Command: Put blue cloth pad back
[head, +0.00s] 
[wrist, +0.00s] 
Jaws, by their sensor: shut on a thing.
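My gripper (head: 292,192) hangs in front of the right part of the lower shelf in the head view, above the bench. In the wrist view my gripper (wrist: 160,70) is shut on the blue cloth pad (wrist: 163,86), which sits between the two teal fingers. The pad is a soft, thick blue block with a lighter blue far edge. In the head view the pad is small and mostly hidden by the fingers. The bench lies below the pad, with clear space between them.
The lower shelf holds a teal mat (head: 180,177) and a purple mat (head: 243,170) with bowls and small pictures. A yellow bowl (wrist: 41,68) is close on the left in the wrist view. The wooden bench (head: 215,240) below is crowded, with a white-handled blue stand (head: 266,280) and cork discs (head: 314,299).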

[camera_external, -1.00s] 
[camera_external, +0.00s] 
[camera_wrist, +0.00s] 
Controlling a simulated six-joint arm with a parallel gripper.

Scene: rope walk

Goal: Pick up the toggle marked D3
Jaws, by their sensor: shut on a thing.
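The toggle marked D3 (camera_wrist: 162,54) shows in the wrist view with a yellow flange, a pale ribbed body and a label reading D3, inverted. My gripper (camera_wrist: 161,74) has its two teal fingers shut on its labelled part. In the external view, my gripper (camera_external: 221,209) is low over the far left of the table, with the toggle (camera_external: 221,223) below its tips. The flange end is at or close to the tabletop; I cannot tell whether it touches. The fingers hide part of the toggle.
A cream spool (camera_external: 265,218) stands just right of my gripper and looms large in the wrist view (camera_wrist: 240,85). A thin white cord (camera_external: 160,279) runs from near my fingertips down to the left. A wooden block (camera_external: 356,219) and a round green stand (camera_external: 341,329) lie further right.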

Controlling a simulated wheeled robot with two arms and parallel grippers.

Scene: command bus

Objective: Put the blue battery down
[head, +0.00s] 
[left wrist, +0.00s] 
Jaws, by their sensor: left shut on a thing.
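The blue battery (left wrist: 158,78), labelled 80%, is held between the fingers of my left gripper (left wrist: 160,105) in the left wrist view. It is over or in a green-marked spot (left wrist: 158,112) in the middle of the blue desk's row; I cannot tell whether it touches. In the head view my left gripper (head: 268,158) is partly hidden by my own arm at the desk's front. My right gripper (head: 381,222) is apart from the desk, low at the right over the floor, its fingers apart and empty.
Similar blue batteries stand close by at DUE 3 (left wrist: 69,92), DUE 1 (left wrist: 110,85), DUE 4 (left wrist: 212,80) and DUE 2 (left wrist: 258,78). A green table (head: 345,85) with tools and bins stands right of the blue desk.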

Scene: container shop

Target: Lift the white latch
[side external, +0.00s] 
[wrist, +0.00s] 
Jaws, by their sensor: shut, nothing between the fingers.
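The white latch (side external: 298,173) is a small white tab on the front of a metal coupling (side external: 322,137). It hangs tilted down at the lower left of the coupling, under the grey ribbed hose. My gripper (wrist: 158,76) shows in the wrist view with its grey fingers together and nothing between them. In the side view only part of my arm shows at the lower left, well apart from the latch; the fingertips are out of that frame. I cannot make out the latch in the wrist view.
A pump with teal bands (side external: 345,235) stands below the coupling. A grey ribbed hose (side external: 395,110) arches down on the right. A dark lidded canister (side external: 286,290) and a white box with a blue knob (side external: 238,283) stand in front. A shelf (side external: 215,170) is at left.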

- - - - - - -

Give only the number of lines in the data that include the string "simulated".

(Task result)
2